Signals are particularly useful for:

  1. Decoupling: They allow you to separate concerns in your code. For example, you can keep your models focused on data structure and use signals for additional behavior.
  2. Extensibility: Signals make it easier to extend the functionality of your application or third-party apps without modifying their code.
  3. Reactive Programming: They enable you to create systems that react to events in a flexible way.
  4. Cross-cutting Concerns: Signals are great for implementing functionality that cuts across multiple parts of your application, like logging or cache invalidation.

Now that we have a general understanding of Django signals, let’s focus on one of the most commonly used signals: the post_save signal.

What is the post_save Signal?

The post_save signal is sent after a model’s save() method is called. It’s part of Django’s built-in model signals and is defined in django.db.models.signals. This signal is triggered whenever a model instance is created or updated.

Why Use post_save?

The post_save signal is useful when you want to perform certain actions after a model instance is saved, without modifying the model’s save() method directly. This helps in maintaining a clean separation of concerns and keeps your models focused on their primary responsibilities.

Common use cases include:

  1. Updating related models
  2. Sending notifications
  3. Creating logs
  4. Triggering external API calls

How to Use post_save

Let’s dive into some examples to understand how to use the post_save signal.

Basic Example: Logging User Creation

First, let’s create a simple example where we log a message whenever a new user is created.

from django.db.models.signals import post_save
from django.dispatch import receiver
from django.contrib.auth.models import User

@receiver(post_save, sender=User)
def log_user_creation(sender, instance, created, **kwargs):
    if created:
        print(f"New user created: {instance.username}")

In this example:

  • We import the necessary modules: post_save signal, receiver decorator, and the User model.
  • We define a function log_user_creation that will be our signal handler.
  • We use the @receiver decorator to connect our function to the post_save signal for the User model.
  • In the function, we check if created is True, which indicates a new instance was created (not updated).
  • If a new user was created, we print a log message.

Advanced Example: Creating a Profile for New Users

Now, let’s look at a more practical example. We’ll automatically create a user profile whenever a new user is created.

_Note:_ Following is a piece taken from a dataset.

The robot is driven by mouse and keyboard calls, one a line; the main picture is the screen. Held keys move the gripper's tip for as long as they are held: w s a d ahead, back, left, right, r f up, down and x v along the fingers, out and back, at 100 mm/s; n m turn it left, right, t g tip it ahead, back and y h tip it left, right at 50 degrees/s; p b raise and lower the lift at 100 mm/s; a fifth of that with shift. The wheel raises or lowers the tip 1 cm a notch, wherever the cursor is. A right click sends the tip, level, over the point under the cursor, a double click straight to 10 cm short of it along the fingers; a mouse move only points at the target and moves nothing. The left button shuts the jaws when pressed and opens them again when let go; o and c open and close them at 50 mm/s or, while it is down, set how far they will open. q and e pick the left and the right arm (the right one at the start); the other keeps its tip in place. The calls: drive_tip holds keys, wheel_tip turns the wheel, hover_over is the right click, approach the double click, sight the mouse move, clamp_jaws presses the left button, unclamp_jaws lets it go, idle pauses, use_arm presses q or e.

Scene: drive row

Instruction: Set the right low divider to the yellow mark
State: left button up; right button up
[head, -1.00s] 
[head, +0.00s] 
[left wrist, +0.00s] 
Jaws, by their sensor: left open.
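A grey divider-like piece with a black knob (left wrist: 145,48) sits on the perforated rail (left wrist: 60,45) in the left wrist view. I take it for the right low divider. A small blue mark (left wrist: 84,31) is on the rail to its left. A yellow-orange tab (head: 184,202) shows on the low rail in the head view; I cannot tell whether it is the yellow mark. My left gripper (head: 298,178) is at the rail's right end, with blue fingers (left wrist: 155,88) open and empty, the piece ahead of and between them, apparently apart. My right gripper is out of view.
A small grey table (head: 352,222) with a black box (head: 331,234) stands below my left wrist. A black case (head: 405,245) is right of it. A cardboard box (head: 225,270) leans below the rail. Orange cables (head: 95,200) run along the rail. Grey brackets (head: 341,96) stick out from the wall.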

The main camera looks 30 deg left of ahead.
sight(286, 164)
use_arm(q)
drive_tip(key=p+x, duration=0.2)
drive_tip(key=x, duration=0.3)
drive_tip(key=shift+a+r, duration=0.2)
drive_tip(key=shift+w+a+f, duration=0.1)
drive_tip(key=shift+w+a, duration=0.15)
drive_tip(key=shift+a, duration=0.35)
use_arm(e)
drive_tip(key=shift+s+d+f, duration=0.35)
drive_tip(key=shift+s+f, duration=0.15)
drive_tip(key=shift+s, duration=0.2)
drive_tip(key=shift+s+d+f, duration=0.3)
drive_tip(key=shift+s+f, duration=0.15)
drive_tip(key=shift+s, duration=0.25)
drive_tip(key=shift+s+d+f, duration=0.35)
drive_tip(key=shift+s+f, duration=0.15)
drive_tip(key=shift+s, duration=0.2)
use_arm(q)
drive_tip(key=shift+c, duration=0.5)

First, let’s define our Profile model:

from django.db import models
from django.contrib.auth.models import User

class Profile(models.Model):
    user = models.OneToOneField(User, on_delete=models.CASCADE)
    bio = models.TextField(max_length=500, blank=True)
    location = models.CharField(max_length=30, blank=True)
    birth_date = models.DateField(null=True, blank=True)

Now, let’s create our signal handler:

from django.db.models.signals import post_save
from django.dispatch import receiver
from django.contrib.auth.models import User
from .models import Profile

@receiver(post_save, sender=User)
def create_user_profile(sender, instance, created, **kwargs):
    if created:
        Profile.objects.create(user=instance)

@receiver(post_save, sender=User)
def save_user_profile(sender, instance, **kwargs):
    instance.profile.save()

In this example:

  • We define two signal handlers: create_user_profile and save_user_profile.
  • create_user_profile is called when a new user is created. It creates a new Profile instance associated with the new user.
  • save_user_profile is called every time a user is saved (created or updated). It ensures that the associated profile is also saved.

Understanding the Signal Parameters

Let’s break down the parameters of our signal handler function:

  • sender: The model class that sent the signal (in our examples, User).
  • instance: The actual instance of the model that was saved.
  • created: A boolean; True if a new record was created.
  • **kwargs: Additional keyword arguments.

Best Practices and Considerations

  1. Performance: Be mindful of the operations you perform in signal handlers. They can impact the performance of your save operations.

  2. Avoid Infinite Loops: Be careful not to create circular save operations. For example, if saving a Profile triggers a save on User, which then triggers a save on Profile again.

  3. Use dispatch_uid: When connecting signals, use a unique dispatch_uid to prevent duplicate signal handlers:

    @receiver(post_save, sender=User, dispatch_uid="create_user_profile")
def create_user_profile(sender, instance, created, **kwargs):
    # ...

  4. Consider Using pre_save: In some cases, pre_save might be more appropriate, especially if you need to perform actions before the instance is saved to the database.

  5. Testing: When writing tests, be aware that signals will be triggered. You might need to use django.test.utils.override_settings to disable signals in certain test cases.

Conclusion

Django “signal dispatcher” is a powerful tool in Django’s arsenal, allowing developers to cleanly separate concerns and react to model changes without cluttering model logic. By understanding how to use this signal effectively, you can create more modular, maintainable, and extensible Django applications.

Remember, while signals are powerful, they should be used judiciously. Always consider whether a signal is the best solution for your specific use case, or if a more direct approach might be clearer and more maintainable.